[The task] Check every line of the material below for the string "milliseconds", and return the ones that have it.
--- Begin Supplied material ---
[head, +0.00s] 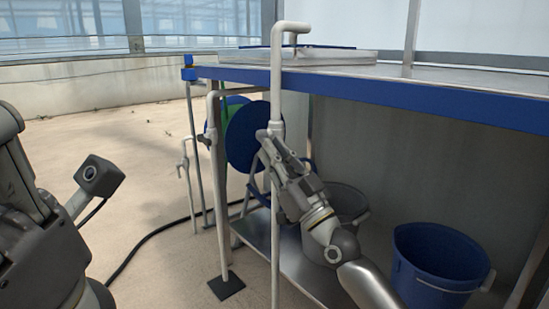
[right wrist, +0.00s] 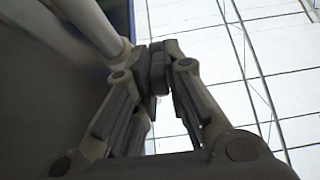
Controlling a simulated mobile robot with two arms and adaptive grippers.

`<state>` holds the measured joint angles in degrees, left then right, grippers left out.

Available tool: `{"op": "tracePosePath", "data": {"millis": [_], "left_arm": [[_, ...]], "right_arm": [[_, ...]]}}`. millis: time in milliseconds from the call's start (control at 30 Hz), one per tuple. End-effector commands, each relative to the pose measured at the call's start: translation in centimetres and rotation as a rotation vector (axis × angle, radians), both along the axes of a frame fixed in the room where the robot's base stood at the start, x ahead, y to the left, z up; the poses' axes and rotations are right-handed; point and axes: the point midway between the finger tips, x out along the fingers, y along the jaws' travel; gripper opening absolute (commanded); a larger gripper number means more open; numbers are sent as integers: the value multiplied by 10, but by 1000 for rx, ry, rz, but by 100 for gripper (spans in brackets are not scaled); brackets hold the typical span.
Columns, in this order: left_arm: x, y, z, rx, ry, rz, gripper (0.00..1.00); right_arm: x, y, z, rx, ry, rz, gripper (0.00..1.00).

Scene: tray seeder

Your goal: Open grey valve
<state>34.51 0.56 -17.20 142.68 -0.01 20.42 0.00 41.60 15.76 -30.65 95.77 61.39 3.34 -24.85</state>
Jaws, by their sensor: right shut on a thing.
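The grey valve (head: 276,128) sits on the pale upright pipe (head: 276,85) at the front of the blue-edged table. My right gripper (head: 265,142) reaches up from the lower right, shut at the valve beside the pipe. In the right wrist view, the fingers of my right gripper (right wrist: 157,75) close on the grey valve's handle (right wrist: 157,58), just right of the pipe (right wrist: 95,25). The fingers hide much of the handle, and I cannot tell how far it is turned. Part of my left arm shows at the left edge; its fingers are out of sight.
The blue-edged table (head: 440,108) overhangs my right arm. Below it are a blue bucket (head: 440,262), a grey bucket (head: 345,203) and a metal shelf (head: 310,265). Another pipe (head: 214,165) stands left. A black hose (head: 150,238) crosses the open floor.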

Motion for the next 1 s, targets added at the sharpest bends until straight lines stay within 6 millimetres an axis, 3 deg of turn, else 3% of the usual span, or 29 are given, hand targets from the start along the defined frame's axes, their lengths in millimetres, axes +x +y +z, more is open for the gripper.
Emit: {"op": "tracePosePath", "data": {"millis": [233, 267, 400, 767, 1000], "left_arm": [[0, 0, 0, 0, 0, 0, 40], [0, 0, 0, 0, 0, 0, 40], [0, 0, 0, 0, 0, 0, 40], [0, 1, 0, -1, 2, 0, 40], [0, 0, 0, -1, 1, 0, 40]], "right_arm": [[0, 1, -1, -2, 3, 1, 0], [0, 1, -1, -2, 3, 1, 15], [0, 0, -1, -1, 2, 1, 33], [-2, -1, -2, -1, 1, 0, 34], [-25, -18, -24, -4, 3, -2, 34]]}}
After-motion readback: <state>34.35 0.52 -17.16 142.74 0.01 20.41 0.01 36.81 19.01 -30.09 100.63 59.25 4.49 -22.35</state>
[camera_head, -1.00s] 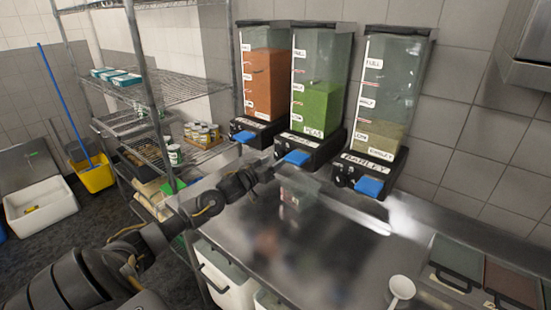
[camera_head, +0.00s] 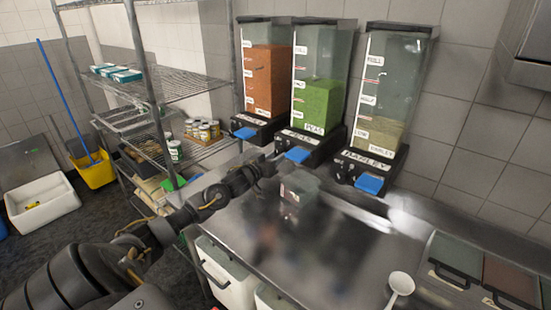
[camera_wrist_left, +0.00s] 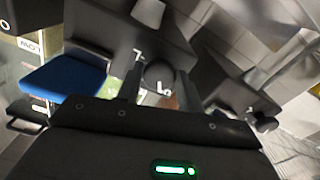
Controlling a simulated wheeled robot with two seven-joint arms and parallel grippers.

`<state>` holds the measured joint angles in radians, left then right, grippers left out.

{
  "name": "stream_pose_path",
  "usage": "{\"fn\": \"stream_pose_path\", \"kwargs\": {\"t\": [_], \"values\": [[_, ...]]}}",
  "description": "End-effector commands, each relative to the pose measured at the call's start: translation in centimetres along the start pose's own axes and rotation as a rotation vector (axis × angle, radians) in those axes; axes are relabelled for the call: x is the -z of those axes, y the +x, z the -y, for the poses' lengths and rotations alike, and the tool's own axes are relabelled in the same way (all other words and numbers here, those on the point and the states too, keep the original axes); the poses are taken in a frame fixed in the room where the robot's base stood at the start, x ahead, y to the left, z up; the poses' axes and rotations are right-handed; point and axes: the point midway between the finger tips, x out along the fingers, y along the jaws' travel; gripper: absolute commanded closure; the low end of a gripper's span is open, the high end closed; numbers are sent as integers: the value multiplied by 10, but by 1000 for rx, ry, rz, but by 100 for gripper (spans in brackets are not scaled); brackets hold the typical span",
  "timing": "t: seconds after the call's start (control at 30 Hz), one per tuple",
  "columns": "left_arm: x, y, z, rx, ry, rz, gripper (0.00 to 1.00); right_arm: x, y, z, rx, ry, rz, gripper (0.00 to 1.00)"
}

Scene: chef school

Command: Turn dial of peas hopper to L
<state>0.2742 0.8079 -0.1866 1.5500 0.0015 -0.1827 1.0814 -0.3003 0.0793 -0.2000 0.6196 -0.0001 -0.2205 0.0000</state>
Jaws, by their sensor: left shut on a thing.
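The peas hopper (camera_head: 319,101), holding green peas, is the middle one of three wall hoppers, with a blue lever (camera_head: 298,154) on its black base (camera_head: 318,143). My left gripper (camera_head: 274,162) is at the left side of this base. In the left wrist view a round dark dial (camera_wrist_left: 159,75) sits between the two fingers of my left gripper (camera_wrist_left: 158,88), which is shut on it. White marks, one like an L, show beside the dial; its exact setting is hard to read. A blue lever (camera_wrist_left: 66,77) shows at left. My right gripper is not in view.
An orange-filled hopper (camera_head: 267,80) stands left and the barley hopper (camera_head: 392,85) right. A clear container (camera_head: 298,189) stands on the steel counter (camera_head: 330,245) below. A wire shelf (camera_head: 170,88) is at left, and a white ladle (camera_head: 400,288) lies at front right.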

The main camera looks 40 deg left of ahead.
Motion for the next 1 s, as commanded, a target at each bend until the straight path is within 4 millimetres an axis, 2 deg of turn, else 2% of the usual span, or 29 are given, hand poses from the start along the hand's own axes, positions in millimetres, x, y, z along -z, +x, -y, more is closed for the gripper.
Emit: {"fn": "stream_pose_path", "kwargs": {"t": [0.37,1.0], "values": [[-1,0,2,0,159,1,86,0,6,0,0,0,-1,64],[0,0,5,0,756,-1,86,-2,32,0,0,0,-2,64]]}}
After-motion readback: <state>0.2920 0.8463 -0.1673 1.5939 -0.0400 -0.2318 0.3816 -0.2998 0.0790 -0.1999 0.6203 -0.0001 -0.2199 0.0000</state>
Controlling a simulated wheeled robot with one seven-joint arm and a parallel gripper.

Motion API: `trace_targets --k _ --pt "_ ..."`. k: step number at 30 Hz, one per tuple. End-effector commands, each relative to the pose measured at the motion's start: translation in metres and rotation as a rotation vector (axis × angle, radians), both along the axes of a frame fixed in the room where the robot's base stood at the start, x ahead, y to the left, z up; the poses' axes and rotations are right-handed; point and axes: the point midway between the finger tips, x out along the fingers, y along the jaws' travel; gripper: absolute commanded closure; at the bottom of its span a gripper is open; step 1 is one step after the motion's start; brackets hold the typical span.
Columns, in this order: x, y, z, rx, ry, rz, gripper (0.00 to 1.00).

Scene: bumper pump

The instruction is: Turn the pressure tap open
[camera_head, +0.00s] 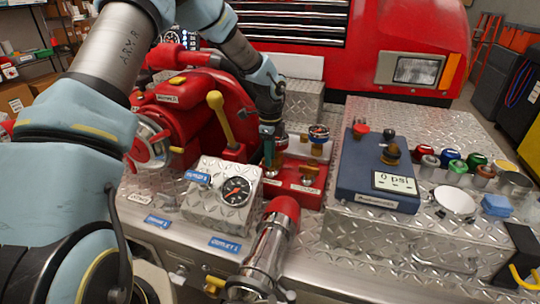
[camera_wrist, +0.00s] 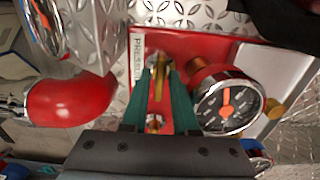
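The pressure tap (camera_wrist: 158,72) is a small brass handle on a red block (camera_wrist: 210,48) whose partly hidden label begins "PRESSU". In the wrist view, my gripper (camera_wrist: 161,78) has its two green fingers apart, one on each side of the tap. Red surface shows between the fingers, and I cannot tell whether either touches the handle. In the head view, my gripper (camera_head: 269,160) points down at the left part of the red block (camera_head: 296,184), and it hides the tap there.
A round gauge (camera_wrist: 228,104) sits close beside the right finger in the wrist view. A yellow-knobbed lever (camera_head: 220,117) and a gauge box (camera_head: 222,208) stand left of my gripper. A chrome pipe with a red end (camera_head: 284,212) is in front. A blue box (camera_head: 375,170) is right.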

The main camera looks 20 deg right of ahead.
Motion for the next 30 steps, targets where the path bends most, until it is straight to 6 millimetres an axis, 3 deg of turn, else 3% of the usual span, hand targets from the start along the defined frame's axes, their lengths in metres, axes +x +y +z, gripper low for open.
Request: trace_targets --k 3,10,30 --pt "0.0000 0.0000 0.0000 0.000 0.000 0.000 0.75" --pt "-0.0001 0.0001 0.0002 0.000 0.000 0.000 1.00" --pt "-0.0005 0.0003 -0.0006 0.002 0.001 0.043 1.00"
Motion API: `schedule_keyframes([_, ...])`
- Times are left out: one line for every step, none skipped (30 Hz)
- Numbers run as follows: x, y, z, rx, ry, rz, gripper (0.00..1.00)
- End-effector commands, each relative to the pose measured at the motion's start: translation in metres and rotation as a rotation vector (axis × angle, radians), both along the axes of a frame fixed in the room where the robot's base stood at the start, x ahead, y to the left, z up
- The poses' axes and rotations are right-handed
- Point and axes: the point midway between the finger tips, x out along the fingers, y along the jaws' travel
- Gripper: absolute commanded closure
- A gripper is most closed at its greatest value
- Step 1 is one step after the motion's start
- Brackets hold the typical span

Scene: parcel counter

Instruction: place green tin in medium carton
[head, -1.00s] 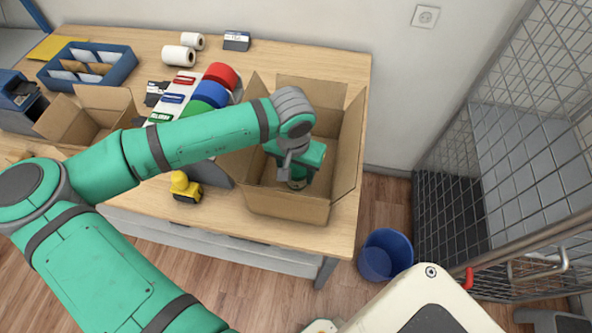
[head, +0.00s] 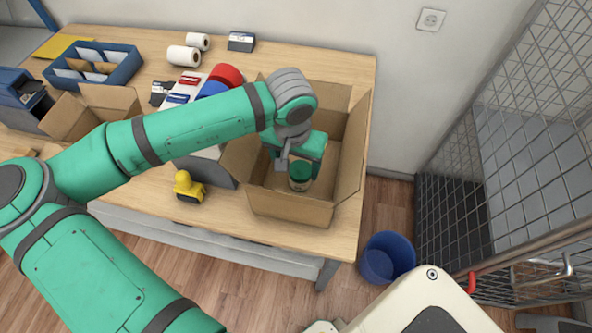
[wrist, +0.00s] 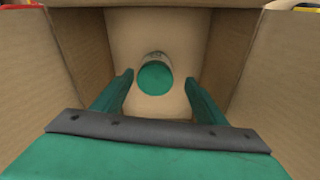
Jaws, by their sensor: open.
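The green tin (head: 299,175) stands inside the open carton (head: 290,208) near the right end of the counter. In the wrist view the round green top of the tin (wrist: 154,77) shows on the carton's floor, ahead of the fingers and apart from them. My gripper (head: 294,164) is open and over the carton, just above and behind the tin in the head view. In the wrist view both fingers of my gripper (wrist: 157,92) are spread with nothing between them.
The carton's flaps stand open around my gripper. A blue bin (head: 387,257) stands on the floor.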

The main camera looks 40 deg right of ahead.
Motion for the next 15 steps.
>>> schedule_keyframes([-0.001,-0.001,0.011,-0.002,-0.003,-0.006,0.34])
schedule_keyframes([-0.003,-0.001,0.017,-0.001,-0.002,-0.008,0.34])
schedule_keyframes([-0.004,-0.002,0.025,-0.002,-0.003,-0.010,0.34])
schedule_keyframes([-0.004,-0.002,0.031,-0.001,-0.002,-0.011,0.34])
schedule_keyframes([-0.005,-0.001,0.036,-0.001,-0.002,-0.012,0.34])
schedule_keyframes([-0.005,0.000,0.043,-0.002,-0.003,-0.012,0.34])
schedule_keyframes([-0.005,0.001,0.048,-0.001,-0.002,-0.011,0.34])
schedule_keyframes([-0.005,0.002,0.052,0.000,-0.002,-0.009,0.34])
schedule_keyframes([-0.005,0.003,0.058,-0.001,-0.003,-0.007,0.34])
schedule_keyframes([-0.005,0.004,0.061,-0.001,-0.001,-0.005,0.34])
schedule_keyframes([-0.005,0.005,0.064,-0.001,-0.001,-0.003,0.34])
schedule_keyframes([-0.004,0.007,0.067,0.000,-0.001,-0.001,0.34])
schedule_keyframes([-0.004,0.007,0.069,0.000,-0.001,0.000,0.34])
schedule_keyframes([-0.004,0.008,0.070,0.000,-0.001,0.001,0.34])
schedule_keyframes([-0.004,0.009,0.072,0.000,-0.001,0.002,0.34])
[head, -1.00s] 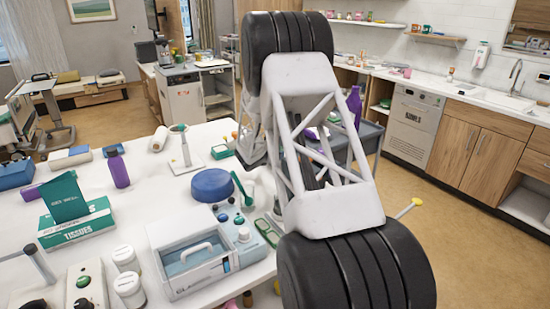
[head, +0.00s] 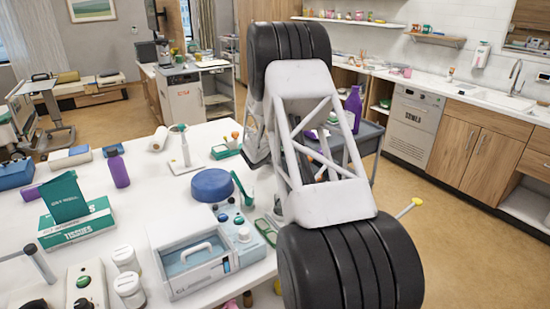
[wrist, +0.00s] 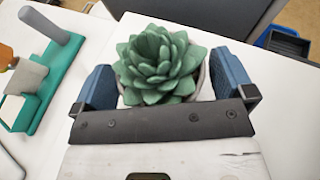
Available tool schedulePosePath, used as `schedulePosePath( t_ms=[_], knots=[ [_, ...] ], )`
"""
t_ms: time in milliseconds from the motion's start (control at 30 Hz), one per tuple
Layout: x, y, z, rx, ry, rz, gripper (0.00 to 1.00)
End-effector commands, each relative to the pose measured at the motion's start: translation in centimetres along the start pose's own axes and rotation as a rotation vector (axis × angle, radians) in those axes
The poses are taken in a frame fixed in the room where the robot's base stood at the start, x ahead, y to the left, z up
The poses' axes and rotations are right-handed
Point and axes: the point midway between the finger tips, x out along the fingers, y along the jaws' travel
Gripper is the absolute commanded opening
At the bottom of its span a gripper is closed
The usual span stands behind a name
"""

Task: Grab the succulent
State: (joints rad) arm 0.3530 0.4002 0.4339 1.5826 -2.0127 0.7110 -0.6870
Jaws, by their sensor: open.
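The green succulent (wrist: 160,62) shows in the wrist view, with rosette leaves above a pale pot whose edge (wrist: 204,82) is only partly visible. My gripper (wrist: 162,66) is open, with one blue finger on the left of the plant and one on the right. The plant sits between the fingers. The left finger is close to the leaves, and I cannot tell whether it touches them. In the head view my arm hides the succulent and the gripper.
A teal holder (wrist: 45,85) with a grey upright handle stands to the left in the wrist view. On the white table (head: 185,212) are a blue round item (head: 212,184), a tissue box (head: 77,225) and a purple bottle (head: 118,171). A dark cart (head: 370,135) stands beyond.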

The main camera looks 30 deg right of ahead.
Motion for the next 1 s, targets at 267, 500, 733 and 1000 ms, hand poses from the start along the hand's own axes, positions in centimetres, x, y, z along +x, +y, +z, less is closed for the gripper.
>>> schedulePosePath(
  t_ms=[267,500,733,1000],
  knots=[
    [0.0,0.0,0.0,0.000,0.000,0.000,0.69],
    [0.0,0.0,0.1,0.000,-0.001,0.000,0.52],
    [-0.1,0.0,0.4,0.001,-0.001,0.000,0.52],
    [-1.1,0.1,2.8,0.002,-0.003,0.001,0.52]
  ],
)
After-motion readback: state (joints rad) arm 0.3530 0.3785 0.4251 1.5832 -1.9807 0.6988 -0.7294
--- End Supplied material ---
[Output of the task]
Available tool: `{"op": "tracePosePath", "data": {"millis": [_], "left_arm": [[_, ...]], "right_arm": [[_, ...]]}}`. millis: time in milliseconds from the call's start (control at 30 Hz), one per tuple. End-effector commands, each relative to the pose measured at the call's start: translation in centimetres and rotation as a rotation vector (axis × angle, radians), both along the axes of a frame fixed in the room where the robot's base stood at the start, x ahead, y to the left, z up; the poses' axes and rotations are right-handed; point and axes: the point midway between the finger tips, x out along the fingers, y along the jaws' travel; gripper opening absolute (commanded); a larger gripper number means more open; numbers are sent as integers: the value multiplied by 10, but by 1000 for rx, ry, rz, but by 100 for gripper (spans in brackets are not scaled); brackets hold the typical span.
t_ms: time in milliseconds from the motion's start (control at 30 Hz), one per tuple

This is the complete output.